Select all lines in the records that include "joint".
─── LISTED RECORDS ───
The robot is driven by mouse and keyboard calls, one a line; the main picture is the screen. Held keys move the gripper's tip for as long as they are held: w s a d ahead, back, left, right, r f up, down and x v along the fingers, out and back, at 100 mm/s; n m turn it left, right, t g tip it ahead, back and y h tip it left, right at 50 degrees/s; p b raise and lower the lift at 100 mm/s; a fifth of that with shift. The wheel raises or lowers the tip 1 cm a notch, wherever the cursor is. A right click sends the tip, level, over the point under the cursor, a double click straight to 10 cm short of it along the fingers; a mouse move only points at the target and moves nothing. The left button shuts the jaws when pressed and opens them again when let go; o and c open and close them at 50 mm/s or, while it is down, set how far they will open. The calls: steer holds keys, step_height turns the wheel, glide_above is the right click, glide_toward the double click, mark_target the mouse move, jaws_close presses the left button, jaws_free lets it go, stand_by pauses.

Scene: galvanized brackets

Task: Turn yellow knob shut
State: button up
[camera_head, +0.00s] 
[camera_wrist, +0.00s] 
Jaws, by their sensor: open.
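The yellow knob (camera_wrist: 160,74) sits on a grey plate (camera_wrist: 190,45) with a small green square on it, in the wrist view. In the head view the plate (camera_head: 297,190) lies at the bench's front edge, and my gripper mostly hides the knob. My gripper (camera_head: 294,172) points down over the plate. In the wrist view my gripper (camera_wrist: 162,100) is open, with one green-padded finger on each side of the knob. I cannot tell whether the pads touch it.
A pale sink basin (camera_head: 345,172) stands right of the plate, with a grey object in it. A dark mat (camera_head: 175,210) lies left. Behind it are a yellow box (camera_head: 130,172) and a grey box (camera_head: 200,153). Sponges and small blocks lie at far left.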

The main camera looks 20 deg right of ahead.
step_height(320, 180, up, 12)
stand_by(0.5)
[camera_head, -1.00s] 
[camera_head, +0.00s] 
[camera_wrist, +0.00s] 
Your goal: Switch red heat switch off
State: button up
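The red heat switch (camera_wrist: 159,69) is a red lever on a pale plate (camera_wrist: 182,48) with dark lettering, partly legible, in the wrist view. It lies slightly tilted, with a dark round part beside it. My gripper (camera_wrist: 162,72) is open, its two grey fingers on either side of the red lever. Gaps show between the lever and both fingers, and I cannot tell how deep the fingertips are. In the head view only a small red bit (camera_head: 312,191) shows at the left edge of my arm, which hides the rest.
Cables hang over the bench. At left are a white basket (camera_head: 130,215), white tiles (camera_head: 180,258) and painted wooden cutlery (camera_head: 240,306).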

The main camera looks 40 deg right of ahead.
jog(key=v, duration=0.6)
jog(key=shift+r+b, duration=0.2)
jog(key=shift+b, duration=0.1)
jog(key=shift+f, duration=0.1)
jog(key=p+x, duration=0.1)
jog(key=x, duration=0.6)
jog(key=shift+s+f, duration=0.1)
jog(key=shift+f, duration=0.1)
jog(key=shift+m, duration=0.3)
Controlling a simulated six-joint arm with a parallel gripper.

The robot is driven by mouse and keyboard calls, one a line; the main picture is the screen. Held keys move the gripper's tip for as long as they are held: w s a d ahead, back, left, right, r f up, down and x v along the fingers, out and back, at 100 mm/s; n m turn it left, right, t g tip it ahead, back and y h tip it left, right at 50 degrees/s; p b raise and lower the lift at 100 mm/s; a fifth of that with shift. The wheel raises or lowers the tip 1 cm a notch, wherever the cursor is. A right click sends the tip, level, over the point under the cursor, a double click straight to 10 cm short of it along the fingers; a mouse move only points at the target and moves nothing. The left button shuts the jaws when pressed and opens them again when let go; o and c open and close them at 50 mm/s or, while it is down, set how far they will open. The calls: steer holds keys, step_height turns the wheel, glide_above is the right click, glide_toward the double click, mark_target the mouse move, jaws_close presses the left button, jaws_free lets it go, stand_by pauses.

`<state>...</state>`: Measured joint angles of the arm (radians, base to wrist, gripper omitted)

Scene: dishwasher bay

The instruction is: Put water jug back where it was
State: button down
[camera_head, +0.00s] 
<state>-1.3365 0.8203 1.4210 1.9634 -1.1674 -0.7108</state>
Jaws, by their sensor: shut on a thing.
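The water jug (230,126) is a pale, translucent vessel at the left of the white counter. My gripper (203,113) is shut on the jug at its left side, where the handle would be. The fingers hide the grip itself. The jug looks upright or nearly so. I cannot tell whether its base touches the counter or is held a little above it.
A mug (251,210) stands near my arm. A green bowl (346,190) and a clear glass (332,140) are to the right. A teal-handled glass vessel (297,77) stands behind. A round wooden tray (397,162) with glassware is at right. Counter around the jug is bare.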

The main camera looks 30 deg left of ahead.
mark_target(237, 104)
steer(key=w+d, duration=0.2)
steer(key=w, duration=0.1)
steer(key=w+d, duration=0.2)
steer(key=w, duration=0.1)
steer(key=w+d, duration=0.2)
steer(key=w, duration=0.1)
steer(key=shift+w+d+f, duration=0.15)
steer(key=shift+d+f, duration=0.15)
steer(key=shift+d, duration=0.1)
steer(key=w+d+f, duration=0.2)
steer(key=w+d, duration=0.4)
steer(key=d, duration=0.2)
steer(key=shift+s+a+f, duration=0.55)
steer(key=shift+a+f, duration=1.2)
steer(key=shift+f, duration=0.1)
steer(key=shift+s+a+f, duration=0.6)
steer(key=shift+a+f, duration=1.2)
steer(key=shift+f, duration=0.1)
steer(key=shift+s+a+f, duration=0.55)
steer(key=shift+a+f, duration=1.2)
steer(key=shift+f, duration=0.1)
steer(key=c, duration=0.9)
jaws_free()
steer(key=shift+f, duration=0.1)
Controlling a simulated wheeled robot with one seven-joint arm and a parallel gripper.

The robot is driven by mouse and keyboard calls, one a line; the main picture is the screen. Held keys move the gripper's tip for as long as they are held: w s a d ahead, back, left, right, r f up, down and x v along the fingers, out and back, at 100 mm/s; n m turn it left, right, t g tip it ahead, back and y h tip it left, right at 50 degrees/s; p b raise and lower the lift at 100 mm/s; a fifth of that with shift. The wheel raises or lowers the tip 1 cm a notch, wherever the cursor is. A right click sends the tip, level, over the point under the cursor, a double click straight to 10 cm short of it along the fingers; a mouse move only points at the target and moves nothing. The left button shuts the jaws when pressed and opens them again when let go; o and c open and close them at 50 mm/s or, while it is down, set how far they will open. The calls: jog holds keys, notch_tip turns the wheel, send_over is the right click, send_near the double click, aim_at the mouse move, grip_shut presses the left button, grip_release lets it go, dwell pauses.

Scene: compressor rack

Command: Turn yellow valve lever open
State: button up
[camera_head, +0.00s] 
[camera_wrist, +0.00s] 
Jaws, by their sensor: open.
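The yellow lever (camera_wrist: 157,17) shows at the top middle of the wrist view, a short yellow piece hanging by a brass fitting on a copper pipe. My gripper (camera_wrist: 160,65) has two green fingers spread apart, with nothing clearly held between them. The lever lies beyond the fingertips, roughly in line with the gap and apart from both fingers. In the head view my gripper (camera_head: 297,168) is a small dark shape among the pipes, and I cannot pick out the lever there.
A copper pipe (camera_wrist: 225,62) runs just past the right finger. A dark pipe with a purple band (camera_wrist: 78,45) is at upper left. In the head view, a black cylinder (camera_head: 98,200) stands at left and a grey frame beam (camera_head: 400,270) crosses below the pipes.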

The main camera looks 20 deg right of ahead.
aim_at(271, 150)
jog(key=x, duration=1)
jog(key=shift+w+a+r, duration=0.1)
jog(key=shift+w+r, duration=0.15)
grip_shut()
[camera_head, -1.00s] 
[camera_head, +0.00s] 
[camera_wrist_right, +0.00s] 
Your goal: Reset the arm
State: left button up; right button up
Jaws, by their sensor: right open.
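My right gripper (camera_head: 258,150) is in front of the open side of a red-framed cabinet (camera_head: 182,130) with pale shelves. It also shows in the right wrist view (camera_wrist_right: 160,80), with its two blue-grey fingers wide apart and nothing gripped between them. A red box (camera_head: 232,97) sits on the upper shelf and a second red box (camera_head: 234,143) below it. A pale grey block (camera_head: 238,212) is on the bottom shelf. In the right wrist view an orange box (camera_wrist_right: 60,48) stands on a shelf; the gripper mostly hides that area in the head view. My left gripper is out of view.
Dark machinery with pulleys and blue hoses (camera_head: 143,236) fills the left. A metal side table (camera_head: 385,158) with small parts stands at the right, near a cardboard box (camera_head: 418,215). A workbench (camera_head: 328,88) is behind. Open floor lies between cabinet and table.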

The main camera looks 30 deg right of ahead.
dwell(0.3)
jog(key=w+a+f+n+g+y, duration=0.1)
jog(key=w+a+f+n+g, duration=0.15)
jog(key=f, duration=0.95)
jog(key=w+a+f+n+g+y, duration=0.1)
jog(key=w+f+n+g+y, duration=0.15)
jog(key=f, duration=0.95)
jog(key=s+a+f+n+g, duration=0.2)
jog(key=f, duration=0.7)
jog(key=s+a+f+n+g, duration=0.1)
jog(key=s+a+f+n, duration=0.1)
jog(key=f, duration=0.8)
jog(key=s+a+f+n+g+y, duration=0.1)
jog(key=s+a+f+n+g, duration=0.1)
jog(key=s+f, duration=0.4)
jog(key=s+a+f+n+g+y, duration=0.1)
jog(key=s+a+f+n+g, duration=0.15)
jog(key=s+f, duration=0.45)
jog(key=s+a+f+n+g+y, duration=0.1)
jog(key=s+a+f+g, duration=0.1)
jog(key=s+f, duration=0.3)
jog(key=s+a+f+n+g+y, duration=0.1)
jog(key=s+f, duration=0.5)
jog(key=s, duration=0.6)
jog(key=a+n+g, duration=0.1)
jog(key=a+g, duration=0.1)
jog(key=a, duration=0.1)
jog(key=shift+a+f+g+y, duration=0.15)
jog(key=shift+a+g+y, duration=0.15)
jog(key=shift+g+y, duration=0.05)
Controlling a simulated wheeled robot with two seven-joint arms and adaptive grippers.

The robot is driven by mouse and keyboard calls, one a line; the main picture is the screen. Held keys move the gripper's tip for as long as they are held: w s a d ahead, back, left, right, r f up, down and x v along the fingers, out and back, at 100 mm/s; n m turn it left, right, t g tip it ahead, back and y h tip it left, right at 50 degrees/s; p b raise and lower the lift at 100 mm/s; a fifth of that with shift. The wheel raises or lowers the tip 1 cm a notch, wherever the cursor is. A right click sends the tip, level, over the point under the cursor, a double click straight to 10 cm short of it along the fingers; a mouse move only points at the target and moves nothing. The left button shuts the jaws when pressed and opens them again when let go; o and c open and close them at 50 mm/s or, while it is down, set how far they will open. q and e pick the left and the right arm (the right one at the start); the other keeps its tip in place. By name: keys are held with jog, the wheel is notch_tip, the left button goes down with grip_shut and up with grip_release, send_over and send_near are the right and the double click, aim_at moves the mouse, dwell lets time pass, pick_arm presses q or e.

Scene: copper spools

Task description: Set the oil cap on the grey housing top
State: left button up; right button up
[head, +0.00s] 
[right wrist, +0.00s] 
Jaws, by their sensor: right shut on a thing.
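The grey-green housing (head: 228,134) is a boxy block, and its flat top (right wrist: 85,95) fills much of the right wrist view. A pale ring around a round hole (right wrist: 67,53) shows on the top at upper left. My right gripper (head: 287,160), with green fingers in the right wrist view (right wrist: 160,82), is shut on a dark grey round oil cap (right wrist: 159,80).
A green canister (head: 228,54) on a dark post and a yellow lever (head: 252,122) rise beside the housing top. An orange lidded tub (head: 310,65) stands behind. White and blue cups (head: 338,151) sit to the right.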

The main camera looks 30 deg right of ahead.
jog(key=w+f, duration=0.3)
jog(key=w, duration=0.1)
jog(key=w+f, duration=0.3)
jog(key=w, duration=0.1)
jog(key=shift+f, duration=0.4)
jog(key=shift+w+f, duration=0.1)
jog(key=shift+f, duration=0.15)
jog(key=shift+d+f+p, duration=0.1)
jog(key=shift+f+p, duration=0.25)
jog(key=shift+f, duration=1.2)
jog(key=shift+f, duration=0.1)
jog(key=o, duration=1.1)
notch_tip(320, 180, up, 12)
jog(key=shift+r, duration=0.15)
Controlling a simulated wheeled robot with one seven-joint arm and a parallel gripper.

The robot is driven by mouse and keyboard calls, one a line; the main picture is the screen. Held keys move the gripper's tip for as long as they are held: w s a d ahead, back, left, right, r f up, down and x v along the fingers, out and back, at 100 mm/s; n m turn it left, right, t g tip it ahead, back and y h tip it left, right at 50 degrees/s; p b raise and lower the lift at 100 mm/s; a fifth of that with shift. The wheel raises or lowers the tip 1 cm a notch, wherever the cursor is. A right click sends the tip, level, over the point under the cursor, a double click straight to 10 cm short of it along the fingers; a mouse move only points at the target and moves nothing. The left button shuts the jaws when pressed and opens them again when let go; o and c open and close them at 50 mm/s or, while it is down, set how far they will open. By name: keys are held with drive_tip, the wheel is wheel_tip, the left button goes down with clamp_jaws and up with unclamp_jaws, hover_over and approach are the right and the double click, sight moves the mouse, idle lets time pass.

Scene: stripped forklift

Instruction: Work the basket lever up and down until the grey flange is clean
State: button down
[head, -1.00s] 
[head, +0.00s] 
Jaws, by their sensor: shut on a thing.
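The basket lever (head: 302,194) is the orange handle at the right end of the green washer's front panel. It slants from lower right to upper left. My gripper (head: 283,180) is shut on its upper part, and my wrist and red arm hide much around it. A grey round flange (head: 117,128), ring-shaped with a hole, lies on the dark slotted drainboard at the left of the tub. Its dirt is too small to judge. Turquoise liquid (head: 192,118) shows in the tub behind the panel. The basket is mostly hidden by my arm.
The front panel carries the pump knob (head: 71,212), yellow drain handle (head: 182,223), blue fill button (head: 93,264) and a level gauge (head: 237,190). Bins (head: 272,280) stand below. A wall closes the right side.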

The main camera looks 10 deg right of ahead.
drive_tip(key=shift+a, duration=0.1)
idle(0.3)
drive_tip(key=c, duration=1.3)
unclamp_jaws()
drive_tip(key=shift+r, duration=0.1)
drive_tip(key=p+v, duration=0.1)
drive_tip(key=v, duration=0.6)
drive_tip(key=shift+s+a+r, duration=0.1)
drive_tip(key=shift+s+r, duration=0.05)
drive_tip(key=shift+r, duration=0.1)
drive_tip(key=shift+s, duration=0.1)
───
ANSWER IN FULL
Controlling a simulated six-joint arm with a parallel gripper.
`<state>...</state>`: Measured joint angles of the arm (radians, base to wrist, gripper omitted)
Controlling a simulated wheeled robot with one seven-joint arm and a parallel gripper.
Controlling a simulated wheeled robot with two seven-joint arms and adaptive grippers.
Controlling a simulated wheeled robot with one seven-joint arm and a parallel gripper.

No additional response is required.